Work to be completed: Each line below that contains "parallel" counts once; report the total and nothing more.

Input material:
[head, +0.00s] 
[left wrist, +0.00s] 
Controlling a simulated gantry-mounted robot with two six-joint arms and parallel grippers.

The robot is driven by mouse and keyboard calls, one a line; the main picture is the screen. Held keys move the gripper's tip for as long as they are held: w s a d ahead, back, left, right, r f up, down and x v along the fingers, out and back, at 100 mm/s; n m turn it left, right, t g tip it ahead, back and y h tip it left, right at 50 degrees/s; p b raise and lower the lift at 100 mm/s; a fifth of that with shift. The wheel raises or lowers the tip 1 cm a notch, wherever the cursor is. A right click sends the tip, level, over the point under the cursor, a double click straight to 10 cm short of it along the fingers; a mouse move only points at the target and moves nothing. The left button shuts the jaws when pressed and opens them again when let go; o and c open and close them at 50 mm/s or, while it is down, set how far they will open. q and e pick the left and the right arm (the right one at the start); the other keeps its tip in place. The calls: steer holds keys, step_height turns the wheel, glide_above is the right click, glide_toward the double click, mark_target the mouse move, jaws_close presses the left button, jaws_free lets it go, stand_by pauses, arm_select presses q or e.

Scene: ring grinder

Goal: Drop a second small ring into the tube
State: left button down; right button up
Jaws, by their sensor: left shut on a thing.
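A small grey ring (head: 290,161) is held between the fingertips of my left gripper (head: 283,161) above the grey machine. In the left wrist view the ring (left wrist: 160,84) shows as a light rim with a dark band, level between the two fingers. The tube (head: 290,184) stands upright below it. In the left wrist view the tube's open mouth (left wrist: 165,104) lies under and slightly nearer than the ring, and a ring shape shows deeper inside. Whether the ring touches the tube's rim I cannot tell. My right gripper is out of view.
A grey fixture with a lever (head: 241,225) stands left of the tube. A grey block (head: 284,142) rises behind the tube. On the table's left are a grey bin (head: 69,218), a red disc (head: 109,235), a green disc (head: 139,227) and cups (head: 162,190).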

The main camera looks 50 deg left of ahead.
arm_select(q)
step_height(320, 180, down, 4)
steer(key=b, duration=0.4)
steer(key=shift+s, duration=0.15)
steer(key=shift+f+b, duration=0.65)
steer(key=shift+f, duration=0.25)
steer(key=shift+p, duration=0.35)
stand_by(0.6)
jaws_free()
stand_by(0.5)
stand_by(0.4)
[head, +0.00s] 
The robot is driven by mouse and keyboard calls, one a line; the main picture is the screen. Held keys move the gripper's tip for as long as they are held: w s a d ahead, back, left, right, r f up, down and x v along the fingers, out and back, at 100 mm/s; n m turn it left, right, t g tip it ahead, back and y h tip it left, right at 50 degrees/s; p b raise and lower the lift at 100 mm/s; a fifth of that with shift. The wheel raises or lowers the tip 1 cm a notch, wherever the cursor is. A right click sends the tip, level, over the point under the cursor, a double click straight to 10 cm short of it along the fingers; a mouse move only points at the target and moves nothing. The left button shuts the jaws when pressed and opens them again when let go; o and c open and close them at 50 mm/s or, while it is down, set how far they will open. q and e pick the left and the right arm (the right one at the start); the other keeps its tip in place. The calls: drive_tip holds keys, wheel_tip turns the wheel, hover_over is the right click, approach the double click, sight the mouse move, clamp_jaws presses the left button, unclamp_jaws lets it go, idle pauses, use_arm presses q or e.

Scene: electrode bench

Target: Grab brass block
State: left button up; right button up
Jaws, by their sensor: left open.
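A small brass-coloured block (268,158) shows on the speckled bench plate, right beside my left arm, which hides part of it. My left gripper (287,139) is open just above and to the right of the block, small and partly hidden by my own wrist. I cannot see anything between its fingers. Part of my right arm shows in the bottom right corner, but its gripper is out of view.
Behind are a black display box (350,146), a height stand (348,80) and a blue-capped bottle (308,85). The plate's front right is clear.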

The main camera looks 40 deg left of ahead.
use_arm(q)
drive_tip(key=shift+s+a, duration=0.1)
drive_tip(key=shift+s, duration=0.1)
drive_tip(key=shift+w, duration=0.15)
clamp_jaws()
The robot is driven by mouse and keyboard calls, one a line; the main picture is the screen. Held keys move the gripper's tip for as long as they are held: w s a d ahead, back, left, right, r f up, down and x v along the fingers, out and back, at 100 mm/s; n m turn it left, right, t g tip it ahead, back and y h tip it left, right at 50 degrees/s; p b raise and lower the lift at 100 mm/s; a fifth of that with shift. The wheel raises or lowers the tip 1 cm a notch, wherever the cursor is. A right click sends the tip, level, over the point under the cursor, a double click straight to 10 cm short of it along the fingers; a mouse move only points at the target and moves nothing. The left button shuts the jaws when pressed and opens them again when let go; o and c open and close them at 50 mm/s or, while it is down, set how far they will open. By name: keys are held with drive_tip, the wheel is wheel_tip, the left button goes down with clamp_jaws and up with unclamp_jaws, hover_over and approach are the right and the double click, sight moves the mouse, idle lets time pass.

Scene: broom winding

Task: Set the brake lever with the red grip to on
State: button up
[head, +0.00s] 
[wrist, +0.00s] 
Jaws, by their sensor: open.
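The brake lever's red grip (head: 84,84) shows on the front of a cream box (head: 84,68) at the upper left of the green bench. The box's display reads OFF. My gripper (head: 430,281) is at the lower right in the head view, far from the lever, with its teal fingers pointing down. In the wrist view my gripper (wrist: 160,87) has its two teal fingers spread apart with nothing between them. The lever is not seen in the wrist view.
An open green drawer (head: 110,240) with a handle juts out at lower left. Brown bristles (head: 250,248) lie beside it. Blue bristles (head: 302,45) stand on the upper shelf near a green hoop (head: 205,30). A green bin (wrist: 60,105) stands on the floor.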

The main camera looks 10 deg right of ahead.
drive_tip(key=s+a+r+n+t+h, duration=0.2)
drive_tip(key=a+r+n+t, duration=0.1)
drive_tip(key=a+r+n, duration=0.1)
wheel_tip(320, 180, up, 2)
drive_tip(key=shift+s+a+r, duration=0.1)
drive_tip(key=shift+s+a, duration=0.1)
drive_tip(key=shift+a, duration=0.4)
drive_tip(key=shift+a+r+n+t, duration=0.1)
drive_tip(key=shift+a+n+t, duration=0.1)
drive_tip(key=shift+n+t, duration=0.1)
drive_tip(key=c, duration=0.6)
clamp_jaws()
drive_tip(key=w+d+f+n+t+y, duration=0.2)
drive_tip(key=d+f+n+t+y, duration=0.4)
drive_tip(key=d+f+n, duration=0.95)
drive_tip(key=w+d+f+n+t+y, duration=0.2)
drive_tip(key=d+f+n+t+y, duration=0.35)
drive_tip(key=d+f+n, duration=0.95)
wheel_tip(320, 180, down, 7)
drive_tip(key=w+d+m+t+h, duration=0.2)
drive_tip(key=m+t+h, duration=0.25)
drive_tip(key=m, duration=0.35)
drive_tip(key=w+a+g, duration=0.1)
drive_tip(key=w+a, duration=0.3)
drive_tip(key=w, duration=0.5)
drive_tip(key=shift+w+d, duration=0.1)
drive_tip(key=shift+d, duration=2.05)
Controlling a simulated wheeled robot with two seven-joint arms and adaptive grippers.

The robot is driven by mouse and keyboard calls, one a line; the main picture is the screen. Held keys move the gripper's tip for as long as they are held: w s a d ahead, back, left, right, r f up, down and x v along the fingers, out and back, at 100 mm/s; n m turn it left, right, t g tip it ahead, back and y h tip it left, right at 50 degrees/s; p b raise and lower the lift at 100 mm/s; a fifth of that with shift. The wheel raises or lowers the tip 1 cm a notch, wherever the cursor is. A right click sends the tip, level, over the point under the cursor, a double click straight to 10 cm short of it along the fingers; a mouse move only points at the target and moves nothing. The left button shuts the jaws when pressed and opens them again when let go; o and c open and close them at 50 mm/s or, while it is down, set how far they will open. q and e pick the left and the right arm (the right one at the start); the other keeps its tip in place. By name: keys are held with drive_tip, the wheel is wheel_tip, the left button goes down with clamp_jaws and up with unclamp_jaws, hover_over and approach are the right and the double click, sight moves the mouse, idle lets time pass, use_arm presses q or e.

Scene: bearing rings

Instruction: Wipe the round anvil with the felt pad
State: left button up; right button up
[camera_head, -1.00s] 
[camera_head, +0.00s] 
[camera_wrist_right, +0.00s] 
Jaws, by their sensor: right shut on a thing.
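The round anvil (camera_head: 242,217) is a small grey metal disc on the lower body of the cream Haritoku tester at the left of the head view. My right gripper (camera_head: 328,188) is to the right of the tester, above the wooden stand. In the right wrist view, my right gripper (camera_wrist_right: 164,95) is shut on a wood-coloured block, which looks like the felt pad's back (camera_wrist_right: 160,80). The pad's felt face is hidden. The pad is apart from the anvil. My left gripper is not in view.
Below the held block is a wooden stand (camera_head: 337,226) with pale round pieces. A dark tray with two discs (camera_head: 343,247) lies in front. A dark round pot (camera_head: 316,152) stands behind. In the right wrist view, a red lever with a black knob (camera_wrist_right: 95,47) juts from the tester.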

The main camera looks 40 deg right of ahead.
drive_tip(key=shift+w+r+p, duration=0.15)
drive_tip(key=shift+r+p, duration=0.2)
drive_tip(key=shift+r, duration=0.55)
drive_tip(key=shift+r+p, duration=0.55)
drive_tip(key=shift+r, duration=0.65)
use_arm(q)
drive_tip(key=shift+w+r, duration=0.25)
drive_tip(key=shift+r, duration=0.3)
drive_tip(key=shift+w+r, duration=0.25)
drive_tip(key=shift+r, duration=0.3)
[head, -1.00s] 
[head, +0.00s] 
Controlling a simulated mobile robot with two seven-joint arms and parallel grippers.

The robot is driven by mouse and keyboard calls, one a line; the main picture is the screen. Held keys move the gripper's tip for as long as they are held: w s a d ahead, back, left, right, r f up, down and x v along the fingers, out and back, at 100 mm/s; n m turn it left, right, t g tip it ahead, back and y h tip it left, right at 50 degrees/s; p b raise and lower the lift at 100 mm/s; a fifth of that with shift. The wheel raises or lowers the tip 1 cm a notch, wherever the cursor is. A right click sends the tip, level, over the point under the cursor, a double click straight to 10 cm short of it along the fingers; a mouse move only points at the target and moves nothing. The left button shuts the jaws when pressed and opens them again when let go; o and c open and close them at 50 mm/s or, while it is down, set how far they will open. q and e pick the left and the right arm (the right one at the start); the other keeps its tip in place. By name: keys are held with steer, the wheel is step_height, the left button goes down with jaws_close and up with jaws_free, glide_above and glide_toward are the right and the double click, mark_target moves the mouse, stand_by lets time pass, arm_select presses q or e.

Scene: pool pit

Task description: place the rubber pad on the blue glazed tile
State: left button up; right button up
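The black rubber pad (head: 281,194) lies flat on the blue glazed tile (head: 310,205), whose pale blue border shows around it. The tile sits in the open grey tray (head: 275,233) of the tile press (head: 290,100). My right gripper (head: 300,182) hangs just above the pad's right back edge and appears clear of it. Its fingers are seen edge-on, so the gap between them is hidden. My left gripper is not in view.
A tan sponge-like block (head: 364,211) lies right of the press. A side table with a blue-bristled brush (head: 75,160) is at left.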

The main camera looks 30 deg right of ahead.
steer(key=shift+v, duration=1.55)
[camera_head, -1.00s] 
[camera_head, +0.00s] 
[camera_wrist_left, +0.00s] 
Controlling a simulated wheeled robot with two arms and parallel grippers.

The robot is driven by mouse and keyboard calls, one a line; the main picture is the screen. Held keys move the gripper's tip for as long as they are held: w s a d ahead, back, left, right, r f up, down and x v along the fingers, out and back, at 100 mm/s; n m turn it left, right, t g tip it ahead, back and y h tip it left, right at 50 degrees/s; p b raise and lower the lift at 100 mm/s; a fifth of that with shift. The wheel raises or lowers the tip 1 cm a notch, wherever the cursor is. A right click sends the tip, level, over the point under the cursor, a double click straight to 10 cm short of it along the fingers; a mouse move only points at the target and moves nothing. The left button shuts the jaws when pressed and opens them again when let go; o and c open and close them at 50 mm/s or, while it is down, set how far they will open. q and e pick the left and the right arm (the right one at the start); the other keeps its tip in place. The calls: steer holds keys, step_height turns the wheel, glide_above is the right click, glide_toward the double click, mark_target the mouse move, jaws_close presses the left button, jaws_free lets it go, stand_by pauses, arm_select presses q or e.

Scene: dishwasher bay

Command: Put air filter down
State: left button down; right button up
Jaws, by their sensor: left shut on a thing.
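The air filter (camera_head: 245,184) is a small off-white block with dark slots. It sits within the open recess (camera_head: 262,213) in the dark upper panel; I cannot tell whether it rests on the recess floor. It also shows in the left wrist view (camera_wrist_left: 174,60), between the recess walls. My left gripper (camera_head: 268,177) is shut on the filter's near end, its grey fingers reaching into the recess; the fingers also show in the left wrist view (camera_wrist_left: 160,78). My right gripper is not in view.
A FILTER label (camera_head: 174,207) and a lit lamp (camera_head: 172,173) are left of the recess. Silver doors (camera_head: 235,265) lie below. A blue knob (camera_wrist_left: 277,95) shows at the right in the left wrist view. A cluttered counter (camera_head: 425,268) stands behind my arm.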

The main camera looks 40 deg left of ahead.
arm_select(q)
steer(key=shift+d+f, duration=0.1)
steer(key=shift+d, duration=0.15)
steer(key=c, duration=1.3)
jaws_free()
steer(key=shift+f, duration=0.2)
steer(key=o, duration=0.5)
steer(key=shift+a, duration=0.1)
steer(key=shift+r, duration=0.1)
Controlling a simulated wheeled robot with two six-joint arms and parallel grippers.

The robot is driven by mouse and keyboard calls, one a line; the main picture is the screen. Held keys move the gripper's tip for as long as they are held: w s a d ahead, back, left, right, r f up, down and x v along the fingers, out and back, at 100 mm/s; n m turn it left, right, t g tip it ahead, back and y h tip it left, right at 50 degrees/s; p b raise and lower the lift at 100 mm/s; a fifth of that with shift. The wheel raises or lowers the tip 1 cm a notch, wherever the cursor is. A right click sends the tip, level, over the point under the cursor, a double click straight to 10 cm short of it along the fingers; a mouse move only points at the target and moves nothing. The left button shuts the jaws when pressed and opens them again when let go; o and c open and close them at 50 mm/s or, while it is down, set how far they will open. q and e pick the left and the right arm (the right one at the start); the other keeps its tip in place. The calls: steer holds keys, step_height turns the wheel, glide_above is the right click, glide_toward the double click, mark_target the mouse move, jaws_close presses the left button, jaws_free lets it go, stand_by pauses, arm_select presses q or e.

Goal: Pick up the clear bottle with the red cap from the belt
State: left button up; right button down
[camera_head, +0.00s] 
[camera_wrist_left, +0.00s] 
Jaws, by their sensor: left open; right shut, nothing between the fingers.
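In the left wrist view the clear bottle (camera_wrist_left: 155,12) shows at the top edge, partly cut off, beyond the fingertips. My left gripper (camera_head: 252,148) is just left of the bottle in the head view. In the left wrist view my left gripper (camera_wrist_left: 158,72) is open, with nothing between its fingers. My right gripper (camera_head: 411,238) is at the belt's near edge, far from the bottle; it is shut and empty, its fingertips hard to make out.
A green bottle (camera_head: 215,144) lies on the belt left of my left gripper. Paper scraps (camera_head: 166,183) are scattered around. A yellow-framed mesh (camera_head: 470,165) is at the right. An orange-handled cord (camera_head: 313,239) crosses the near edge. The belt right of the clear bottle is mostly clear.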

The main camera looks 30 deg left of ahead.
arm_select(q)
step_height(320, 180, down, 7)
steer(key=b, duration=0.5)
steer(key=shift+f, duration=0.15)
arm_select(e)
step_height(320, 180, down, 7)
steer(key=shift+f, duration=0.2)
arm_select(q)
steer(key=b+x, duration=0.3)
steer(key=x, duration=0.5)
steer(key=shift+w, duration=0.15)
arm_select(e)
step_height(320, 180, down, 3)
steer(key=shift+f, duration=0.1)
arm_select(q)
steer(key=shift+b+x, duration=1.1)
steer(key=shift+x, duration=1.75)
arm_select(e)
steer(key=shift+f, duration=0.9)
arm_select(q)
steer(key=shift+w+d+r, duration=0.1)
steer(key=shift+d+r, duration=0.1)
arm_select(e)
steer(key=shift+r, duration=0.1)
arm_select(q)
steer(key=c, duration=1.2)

The reply: 4